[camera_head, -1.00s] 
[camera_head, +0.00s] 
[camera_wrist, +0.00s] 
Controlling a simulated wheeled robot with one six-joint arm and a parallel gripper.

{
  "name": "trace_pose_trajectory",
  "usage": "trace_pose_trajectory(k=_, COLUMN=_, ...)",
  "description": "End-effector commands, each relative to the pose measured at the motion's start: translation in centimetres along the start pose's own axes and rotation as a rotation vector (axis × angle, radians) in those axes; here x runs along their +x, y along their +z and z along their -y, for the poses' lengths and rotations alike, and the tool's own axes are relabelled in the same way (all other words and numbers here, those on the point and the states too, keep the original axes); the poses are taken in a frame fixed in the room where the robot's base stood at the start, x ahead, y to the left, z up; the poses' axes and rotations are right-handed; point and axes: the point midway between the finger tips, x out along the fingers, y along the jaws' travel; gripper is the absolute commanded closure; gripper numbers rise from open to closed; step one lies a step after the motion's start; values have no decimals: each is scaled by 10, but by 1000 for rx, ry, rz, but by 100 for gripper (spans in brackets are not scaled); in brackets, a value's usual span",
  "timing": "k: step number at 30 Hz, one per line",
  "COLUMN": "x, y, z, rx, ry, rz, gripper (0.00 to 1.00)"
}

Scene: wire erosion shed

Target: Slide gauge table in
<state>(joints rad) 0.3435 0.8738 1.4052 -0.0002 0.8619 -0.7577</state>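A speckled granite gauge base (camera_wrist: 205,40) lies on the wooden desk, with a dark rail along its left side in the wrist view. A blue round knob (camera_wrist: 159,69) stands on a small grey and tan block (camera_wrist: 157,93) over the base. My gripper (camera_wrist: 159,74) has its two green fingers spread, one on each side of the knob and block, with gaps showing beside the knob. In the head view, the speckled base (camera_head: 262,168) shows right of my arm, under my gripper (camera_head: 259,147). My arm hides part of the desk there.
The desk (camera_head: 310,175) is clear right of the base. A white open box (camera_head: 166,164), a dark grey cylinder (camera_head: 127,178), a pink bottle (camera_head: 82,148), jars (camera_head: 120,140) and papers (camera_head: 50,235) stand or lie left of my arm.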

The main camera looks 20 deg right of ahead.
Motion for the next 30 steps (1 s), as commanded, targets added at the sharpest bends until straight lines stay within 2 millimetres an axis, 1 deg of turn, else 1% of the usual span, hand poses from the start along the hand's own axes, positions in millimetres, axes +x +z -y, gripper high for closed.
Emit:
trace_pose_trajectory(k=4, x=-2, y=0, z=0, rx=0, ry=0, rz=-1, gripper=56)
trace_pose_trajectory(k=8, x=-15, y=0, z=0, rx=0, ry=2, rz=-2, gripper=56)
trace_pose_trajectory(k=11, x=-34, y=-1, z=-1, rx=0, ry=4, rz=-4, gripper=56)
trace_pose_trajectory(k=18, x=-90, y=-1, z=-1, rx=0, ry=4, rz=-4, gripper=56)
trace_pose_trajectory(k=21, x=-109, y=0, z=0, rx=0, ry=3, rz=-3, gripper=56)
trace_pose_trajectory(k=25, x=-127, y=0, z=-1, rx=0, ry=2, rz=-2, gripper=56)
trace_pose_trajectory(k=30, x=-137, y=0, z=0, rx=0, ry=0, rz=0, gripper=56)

...

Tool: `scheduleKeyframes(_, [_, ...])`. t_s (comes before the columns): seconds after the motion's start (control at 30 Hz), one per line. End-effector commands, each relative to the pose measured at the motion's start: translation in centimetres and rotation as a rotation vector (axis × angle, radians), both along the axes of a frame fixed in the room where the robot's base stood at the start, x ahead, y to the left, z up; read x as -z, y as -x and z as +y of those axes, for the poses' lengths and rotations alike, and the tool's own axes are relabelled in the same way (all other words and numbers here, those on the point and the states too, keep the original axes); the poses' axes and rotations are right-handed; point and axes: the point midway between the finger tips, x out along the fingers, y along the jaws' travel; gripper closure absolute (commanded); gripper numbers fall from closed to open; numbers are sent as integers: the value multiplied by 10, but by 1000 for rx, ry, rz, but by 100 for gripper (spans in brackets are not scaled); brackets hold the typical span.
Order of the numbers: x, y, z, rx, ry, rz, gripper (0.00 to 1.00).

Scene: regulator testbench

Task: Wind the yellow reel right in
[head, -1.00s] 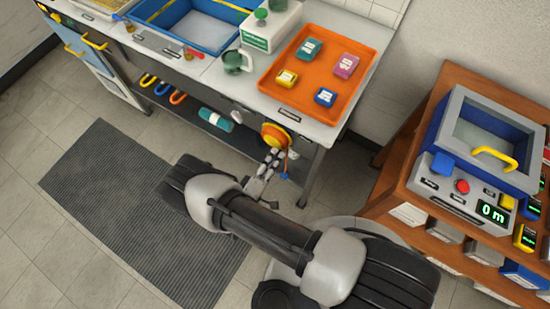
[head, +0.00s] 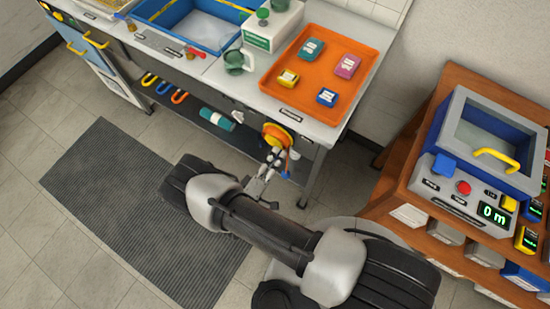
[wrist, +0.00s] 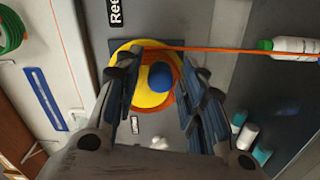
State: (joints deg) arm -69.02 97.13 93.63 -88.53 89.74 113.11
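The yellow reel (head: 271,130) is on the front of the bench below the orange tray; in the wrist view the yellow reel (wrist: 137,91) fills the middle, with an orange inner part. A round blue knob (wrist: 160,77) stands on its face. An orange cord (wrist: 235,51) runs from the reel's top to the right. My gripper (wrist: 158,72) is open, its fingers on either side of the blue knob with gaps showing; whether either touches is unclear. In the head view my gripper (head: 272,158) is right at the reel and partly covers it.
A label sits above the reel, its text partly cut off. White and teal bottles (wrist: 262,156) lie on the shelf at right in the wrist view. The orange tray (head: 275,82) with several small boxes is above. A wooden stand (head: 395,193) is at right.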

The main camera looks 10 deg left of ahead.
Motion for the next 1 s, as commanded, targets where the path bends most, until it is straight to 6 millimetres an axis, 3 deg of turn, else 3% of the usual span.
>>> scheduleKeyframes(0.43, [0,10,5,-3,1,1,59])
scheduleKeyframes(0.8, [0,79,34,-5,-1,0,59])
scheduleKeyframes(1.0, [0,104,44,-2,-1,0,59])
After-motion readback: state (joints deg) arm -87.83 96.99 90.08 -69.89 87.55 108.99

**What you should do**
Reproduce exactly the lines from the line with "Scene: wire erosion shed" through the line with "Target: Slide gauge table in", both end lines included, and only those lines.

**Output below**
Scene: wire erosion shed

Target: Slide gauge table in

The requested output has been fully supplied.